Eeva Joenpelto’s strengths as a writer are the depiction of the environment and the creation of psychologically convincing characters. The processes of transformation which society undergoes recur on the individual plane, where the characters of the series act as catalysts for social and political conflicts.

After the multitude of characters in the Lojo-series, Eeva Joenpelto concentrated on portraying individual destinies, such as in the novel Elämän Rouva, rouva Glad (1982; Mrs Glad, Married to Life), an entertaining and polysemous novel, in which a symbolic and ideal plane is woven into the traditional realistic plane of action, breaking it up.

Extending the symbolism a bit, Mrs Glad’s fate is analogous to Finland’s development from 1917 to the mid-1930s. The innocent “Maiden Finland”, Saara Heinonen, later Mrs Glad, falls victim to the hypocrisy of society, and is seduced and transformed into a ferocious man-eater and worshipper of mammon.

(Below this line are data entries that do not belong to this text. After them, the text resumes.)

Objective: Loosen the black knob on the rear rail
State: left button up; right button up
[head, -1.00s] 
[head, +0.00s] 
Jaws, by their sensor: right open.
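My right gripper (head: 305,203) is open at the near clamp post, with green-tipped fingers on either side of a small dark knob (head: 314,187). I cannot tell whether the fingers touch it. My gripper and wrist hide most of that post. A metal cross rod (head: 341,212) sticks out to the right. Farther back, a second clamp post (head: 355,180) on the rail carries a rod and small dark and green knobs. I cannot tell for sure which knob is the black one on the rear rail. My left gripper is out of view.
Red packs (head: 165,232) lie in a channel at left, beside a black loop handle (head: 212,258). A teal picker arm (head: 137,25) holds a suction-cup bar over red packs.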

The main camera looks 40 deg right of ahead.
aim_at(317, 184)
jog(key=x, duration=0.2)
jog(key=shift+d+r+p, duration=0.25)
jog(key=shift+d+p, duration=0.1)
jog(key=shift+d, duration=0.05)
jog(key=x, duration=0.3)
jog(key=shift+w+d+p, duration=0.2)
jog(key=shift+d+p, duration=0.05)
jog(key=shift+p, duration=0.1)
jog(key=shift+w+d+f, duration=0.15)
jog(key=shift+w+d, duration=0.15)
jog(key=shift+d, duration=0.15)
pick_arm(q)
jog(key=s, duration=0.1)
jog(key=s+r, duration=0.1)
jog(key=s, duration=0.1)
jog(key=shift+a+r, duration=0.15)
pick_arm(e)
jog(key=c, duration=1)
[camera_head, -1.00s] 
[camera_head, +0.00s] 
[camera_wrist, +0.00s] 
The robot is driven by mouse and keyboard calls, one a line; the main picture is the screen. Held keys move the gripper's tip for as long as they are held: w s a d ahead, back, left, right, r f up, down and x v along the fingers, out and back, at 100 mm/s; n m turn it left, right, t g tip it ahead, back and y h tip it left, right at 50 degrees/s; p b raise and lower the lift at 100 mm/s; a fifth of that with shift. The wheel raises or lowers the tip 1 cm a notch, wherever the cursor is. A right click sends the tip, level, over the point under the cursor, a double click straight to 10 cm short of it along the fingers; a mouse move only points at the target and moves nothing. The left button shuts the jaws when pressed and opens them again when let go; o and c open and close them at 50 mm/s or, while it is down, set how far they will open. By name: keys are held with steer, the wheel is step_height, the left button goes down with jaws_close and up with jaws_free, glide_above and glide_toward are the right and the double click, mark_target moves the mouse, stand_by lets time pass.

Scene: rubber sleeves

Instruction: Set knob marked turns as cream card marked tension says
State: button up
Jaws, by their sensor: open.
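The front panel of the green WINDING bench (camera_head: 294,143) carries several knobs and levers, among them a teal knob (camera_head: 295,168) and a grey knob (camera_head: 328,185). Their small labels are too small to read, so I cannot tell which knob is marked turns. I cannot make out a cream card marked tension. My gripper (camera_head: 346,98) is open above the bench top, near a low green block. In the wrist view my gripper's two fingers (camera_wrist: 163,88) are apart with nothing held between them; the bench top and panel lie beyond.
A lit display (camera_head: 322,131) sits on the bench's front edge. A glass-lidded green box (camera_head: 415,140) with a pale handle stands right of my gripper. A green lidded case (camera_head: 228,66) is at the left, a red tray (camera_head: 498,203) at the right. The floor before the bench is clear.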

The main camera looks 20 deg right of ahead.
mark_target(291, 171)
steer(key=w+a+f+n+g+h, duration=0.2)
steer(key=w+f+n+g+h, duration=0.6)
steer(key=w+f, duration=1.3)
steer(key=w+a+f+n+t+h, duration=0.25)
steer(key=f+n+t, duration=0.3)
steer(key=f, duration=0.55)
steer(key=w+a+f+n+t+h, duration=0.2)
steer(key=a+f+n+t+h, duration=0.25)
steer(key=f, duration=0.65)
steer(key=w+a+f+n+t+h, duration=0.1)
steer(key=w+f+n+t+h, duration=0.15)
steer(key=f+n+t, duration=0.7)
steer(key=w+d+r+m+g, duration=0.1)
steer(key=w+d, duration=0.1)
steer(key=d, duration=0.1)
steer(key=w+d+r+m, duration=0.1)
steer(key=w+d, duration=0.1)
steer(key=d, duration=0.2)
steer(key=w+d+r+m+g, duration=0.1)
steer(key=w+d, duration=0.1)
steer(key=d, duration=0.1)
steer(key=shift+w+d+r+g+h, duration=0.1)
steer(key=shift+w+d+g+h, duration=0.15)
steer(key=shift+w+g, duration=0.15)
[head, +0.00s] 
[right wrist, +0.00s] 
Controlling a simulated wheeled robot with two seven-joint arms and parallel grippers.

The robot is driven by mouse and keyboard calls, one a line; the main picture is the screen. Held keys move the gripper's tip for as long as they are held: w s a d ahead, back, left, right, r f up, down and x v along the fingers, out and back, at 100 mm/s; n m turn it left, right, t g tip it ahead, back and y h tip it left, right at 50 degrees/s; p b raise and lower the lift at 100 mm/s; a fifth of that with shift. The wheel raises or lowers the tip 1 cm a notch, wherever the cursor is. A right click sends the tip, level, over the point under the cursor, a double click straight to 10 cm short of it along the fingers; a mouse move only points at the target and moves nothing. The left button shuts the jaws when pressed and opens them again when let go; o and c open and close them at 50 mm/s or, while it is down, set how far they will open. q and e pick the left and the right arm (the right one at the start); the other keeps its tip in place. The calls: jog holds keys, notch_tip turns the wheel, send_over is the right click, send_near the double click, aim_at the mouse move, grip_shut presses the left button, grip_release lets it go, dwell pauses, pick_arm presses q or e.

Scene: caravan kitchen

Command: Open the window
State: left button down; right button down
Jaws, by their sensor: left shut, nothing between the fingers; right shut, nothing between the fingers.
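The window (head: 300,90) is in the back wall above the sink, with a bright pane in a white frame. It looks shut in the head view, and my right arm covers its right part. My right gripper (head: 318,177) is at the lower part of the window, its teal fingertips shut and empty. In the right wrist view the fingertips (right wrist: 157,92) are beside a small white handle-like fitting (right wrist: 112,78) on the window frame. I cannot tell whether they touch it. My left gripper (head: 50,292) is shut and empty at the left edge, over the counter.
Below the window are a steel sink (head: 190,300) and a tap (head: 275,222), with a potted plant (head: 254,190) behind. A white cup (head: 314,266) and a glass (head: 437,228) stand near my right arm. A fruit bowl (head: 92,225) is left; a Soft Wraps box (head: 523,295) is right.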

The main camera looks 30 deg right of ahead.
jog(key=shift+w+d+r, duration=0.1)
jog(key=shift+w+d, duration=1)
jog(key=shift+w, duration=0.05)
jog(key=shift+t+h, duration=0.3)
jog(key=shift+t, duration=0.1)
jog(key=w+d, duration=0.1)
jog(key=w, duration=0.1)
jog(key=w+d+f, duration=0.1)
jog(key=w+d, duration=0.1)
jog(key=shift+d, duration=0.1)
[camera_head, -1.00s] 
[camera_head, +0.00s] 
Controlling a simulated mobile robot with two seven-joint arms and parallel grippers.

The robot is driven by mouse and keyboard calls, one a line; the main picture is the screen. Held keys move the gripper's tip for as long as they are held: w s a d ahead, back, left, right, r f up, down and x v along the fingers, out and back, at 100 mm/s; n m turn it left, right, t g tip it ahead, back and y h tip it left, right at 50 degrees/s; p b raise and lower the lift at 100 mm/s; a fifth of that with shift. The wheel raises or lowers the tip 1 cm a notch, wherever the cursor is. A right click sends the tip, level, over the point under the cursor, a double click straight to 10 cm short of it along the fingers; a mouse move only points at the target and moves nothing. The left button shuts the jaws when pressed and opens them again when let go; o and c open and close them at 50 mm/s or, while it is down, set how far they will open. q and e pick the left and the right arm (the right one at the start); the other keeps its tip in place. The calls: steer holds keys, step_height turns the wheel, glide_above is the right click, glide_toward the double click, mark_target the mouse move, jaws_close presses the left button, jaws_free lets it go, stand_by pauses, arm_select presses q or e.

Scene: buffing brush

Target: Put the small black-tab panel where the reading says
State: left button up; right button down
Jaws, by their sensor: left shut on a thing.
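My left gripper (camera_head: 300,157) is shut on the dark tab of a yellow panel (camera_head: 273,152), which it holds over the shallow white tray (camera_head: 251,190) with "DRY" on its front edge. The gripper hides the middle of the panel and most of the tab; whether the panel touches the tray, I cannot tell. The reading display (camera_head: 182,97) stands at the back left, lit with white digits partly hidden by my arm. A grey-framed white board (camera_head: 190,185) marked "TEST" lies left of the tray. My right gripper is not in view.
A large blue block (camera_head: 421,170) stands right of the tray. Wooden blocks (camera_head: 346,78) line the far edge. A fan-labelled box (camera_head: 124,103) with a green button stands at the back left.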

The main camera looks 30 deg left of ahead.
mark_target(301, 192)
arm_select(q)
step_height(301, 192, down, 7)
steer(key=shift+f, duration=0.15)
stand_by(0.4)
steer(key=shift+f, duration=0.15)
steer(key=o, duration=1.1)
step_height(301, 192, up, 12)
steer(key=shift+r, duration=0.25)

Apart from analogies to the present day (the 1980s), we find the roles from the previous books in this novel: strong women and useless men who are easy to fool, materialism and idealism, the static and the dynamic in connection with human development and scope for action, the city and the countryside, the individual and the environment, and the power of desire over human beings.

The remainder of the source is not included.